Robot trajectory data
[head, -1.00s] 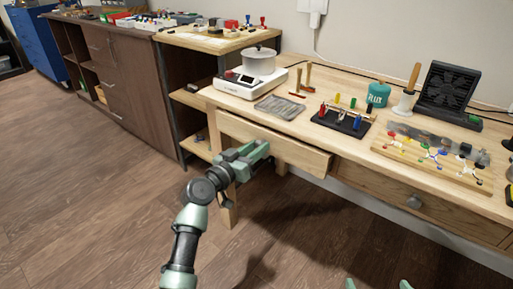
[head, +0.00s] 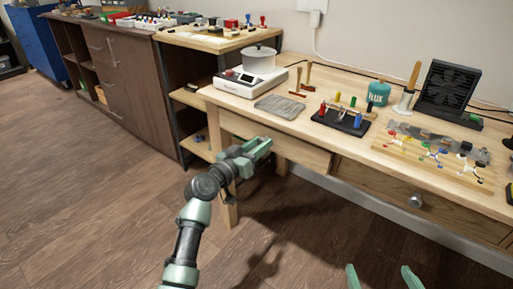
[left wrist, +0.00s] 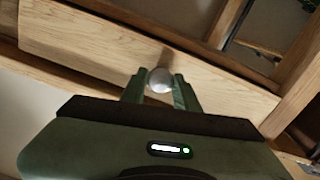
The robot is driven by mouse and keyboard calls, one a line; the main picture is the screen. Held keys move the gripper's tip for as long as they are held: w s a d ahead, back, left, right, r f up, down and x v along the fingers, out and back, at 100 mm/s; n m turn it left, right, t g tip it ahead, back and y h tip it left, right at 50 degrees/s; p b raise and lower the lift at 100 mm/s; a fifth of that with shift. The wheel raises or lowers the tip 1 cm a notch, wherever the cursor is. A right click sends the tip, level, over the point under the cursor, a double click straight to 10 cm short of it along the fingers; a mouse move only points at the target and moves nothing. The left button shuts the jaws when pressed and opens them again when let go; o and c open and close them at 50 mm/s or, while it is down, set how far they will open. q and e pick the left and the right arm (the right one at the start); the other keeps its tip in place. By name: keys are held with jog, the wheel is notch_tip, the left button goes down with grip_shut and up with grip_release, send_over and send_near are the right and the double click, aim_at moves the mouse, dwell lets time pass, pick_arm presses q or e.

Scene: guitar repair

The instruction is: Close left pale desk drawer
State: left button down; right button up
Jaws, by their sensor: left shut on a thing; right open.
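The left pale desk drawer (head: 294,153) sticks out a little from under the desk top in the head view. Its pale wooden front (left wrist: 85,50) crosses the left wrist view at a slant, with a round metal knob (left wrist: 159,80) near its middle. My left gripper (head: 265,146) is at the drawer front, its fingers (left wrist: 160,92) shut on the knob. The knob is hidden behind the gripper in the head view. My right gripper (head: 384,275) is open and empty at the bottom edge of the head view, apart from the desk.
The right desk drawer (head: 385,188) with its knob (head: 415,200) is closed. The desk top (head: 240,107) carries a white scale with a pot (head: 255,70), a grey cloth (head: 279,106), a tool rack (head: 341,120) and a fan (head: 449,92). The floor in front is clear.

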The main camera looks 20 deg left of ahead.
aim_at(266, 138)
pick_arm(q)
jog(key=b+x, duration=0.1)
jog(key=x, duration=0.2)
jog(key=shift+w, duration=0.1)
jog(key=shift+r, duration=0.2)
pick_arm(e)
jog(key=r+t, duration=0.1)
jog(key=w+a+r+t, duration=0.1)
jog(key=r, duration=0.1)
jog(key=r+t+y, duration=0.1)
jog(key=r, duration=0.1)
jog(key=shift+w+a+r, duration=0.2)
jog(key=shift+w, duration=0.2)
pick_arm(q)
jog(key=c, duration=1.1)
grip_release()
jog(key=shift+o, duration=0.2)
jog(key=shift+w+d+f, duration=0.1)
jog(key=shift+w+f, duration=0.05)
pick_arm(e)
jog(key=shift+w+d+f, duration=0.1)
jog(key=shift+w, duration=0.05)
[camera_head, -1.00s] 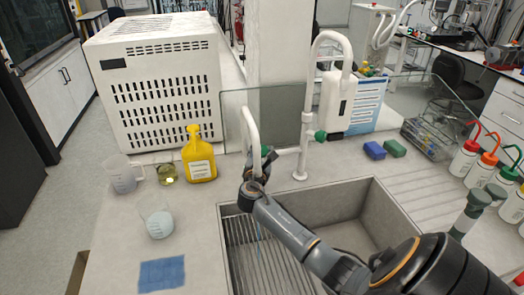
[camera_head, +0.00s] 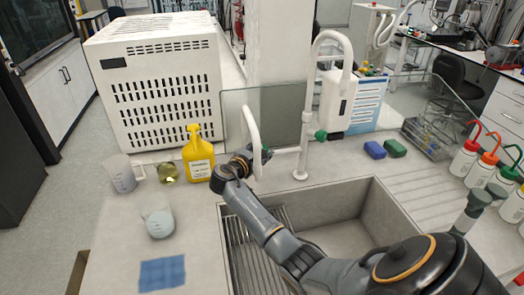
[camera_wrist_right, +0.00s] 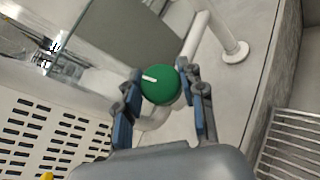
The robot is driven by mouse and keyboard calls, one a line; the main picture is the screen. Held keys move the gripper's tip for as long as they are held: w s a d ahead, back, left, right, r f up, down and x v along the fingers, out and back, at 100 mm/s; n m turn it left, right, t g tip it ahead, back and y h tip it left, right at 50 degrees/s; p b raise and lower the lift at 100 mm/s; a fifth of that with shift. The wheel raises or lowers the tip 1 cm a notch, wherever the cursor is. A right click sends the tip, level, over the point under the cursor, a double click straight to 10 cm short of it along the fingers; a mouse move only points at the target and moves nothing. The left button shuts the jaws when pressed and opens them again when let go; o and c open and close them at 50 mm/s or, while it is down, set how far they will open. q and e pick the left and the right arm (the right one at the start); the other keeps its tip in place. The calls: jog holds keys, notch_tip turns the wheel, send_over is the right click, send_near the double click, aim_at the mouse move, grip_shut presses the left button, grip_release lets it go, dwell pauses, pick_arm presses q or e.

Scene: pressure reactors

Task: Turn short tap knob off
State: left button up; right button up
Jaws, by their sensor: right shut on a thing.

Exercise aim — All of the data above should be transcribed verbatim, with pictures omitted.

Exercise response —
[head, -1.00s] 
[head, +0.00s] 
[left wrist, +0.00s] 
The robot is driven by mouse and keyboard calls, one a line; the main picture is the screen. Held keys move the gripper's tip for as long as they are held: w s a d ahead, back, left, right, r f up, down and x v along the fingers, out and back, at 100 mm/s; n m turn it left, right, t g tip it ahead, back and y h tip it left, right at 50 degrees/s; p b raise and lower the lift at 100 mm/s; a fifth of that with shift. The wheel raises or lowers the tip 1 cm a notch, wherever the cursor is. A right click sends the tip, level, over the point under the cursor, a double click straight to 10 cm short of it along the fingers; a mouse move only points at the target and moves nothing. The left button shuts the jaws when pressed and opens them again when let go; o and c open and close them at 50 mm/s or, while it is down, set how far they will open. q and e pick the left and the right arm (the right one at the start); the other keeps its tip in place. By name: keys are held with jog, the wheel is notch_tip, the left button goes down with grip_shut and up with grip_release, send_over and send_near are the right and the double click, aim_at moves the mouse, dwell lets time pass, pick_arm presses q or e.

Scene: guitar repair

The instruction is: Close left pale desk drawer
State: left button down; right button up
Jaws, by their sensor: left shut on a thing; right open.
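The left pale desk drawer (head: 294,153) sticks out a little from under the desk top in the head view. Its pale wooden front (left wrist: 85,50) crosses the left wrist view at a slant, with a round metal knob (left wrist: 159,80) near its middle. My left gripper (head: 265,146) is at the drawer front, its fingers (left wrist: 160,92) shut on the knob. The knob is hidden behind the gripper in the head view. My right gripper (head: 384,275) is open and empty at the bottom edge of the head view, apart from the desk.
The right desk drawer (head: 385,188) with its knob (head: 415,200) is closed. The desk top (head: 240,107) carries a white scale with a pot (head: 255,70), a grey cloth (head: 279,106), a tool rack (head: 341,120) and a fan (head: 449,92). The floor in front is clear.

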The main camera looks 20 deg left of ahead.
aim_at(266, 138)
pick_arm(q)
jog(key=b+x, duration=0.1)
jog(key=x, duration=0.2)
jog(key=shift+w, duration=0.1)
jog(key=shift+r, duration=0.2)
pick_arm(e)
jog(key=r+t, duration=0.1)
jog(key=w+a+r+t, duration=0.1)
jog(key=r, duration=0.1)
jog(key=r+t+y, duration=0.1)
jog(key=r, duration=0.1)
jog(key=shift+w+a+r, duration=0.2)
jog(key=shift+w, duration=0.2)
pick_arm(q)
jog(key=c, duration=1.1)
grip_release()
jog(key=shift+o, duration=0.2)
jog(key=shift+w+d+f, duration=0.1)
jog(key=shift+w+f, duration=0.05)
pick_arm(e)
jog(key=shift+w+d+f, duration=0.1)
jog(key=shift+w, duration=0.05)
[camera_head, -1.00s] 
[camera_head, +0.00s] 
[camera_wrist_right, +0.00s] 
The robot is driven by mouse and keyboard calls, one a line; the main picture is the screen. Held keys move the gripper's tip for as long as they are held: w s a d ahead, back, left, right, r f up, down and x v along the fingers, out and back, at 100 mm/s; n m turn it left, right, t g tip it ahead, back and y h tip it left, right at 50 degrees/s; p b raise and lower the lift at 100 mm/s; a fifth of that with shift. The wheel raises or lowers the tip 1 cm a notch, wherever the cursor is. A right click sends the tip, level, over the point under the cursor, a double click straight to 10 cm short of it along the fingers; a mouse move only points at the target and moves nothing. The left button shuts the jaws when pressed and opens them again when let go; o and c open and close them at 50 mm/s or, while it is down, set how far they will open. q and e pick the left and the right arm (the right one at the start); the other keeps its tip in place. The calls: jog holds keys, notch_tip turns the wheel, send_over is the right click, send_near the double click, aim_at the mouse move, grip_shut presses the left button, grip_release lets it go, dwell pauses, pick_arm presses q or e.

Scene: pressure reactors

Task: Turn short tap knob off
State: left button up; right button up
Jaws, by their sensor: right shut on a thing.

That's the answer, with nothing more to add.